**Problem:** In the entries below, find every line with "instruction" and copy it.

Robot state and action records

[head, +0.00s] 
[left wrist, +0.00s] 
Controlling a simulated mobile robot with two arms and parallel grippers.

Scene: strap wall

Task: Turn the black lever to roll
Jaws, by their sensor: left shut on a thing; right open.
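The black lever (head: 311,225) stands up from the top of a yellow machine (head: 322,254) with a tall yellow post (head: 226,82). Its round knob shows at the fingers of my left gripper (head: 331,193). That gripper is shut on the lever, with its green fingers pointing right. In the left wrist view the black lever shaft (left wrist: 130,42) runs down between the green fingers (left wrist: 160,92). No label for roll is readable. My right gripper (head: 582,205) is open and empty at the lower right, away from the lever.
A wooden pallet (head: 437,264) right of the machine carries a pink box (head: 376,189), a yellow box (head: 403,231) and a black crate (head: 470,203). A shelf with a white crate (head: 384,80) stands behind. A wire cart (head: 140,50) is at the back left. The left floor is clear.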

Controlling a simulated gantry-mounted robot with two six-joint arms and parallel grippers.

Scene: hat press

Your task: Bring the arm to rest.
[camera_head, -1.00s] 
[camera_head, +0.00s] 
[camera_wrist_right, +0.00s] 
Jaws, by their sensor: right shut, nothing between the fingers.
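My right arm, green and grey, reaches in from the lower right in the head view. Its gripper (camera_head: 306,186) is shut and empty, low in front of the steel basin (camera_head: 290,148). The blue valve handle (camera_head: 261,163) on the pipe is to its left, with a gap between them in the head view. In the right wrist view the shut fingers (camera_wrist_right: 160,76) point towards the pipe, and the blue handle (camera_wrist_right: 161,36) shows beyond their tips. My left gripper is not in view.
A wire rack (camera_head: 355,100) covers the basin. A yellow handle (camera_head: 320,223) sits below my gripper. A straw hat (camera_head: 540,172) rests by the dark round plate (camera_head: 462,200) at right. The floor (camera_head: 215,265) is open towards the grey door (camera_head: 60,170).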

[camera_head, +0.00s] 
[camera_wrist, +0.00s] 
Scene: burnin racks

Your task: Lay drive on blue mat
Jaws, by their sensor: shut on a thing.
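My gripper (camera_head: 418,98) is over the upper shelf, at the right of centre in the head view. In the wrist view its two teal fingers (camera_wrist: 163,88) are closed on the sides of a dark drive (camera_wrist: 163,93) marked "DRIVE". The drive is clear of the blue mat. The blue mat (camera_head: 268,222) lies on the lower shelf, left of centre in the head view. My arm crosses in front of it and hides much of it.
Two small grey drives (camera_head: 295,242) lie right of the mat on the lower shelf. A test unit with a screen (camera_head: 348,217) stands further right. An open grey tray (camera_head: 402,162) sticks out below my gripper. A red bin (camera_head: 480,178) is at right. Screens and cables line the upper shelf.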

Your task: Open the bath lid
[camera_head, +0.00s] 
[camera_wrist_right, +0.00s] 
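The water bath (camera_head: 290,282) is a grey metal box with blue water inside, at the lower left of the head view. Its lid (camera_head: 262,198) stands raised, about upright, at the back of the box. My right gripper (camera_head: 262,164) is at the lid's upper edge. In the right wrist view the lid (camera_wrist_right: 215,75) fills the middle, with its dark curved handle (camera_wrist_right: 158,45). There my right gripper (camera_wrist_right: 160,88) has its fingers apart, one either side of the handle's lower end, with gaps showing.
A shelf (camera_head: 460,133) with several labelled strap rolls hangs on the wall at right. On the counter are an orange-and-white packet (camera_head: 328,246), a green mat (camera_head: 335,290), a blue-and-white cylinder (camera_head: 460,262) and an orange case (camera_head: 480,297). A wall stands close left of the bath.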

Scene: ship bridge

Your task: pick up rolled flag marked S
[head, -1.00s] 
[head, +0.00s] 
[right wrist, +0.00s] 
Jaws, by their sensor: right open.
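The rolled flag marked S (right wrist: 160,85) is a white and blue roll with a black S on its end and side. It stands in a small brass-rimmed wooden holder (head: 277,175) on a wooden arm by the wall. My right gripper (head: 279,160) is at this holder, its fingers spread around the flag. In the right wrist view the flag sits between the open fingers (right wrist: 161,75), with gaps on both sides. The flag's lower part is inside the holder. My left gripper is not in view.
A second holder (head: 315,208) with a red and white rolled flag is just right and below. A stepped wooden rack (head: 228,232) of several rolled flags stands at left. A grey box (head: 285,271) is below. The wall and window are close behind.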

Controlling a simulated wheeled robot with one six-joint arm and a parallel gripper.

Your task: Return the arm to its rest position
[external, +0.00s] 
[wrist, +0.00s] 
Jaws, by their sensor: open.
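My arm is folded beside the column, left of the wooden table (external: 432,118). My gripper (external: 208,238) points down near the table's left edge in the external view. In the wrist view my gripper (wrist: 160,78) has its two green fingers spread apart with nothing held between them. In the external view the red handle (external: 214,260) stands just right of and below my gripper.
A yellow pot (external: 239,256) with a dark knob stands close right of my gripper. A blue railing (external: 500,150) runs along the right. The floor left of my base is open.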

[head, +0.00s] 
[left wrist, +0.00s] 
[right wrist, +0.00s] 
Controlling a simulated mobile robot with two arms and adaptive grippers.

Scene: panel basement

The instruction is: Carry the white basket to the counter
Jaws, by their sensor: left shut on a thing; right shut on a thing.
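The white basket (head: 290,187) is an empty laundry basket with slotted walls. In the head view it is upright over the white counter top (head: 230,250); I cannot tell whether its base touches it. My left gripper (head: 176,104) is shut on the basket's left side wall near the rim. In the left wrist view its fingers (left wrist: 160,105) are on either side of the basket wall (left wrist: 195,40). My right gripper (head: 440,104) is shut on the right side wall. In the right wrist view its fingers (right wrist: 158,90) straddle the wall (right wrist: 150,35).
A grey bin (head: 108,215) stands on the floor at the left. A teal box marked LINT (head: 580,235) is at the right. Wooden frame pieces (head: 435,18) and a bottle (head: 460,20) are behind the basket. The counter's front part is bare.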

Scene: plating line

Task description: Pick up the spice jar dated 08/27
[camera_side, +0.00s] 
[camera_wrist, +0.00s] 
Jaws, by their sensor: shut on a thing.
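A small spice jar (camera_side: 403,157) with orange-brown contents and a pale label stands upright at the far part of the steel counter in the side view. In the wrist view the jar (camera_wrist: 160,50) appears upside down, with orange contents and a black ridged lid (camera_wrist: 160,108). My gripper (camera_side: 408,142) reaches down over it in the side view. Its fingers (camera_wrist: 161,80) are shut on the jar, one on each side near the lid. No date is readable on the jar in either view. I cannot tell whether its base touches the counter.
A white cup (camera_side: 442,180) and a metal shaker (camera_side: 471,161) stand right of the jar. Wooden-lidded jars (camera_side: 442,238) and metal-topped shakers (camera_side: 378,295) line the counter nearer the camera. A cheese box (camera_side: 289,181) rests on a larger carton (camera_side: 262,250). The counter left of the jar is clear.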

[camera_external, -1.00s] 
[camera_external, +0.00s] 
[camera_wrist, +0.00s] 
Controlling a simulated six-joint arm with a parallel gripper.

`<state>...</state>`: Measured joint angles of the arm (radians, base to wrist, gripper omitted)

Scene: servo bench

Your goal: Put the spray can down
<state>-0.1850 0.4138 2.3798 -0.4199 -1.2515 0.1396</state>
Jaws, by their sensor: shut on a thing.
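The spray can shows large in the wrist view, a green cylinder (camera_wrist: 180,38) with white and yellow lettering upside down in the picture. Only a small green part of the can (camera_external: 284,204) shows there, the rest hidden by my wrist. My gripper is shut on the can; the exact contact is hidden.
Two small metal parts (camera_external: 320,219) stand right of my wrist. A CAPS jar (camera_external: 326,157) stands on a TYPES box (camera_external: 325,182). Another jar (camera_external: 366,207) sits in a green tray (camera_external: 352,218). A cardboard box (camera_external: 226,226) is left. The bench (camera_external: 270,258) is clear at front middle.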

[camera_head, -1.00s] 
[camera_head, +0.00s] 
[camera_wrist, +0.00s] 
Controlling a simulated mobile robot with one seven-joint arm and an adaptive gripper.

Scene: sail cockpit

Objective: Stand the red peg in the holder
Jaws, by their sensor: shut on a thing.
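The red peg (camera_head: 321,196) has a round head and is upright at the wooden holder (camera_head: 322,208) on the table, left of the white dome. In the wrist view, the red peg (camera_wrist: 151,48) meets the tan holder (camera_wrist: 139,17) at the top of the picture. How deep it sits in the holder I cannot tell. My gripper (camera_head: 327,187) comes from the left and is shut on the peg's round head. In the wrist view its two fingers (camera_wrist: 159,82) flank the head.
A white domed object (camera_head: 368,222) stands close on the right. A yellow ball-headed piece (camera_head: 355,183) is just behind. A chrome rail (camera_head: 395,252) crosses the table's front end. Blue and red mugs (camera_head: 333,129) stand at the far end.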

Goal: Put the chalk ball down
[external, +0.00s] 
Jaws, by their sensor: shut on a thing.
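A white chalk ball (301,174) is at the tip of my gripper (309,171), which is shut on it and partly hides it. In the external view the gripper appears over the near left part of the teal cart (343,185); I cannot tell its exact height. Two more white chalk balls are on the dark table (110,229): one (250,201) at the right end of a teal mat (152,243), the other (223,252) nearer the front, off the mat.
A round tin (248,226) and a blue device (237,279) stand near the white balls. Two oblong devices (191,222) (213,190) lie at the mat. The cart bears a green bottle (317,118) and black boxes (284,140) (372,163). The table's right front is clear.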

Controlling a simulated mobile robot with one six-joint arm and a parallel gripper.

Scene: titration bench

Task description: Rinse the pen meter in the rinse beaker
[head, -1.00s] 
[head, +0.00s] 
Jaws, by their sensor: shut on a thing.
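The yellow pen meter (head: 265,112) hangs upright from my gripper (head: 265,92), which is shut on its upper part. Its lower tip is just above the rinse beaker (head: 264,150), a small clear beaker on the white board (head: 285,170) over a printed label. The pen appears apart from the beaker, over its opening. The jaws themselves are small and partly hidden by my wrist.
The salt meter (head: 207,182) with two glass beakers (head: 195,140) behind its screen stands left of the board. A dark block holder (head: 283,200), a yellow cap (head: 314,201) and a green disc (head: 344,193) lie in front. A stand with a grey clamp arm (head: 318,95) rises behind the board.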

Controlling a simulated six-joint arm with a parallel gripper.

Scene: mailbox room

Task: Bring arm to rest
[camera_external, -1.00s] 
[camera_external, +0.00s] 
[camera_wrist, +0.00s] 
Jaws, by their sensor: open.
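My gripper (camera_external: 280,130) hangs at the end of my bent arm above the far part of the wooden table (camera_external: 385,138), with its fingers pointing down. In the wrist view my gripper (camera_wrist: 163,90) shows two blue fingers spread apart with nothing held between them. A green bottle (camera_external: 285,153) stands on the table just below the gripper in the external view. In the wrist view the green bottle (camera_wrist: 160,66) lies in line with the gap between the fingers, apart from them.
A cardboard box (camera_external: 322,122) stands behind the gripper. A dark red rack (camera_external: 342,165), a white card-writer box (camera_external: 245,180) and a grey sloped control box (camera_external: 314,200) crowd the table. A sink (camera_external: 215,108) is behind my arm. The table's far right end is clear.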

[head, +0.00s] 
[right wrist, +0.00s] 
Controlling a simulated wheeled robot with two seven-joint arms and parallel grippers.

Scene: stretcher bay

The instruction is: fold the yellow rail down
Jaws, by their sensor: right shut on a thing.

**Answer to the exercise:**
The instruction is: Carry the white basket to the counter
The instruction is: fold the yellow rail down

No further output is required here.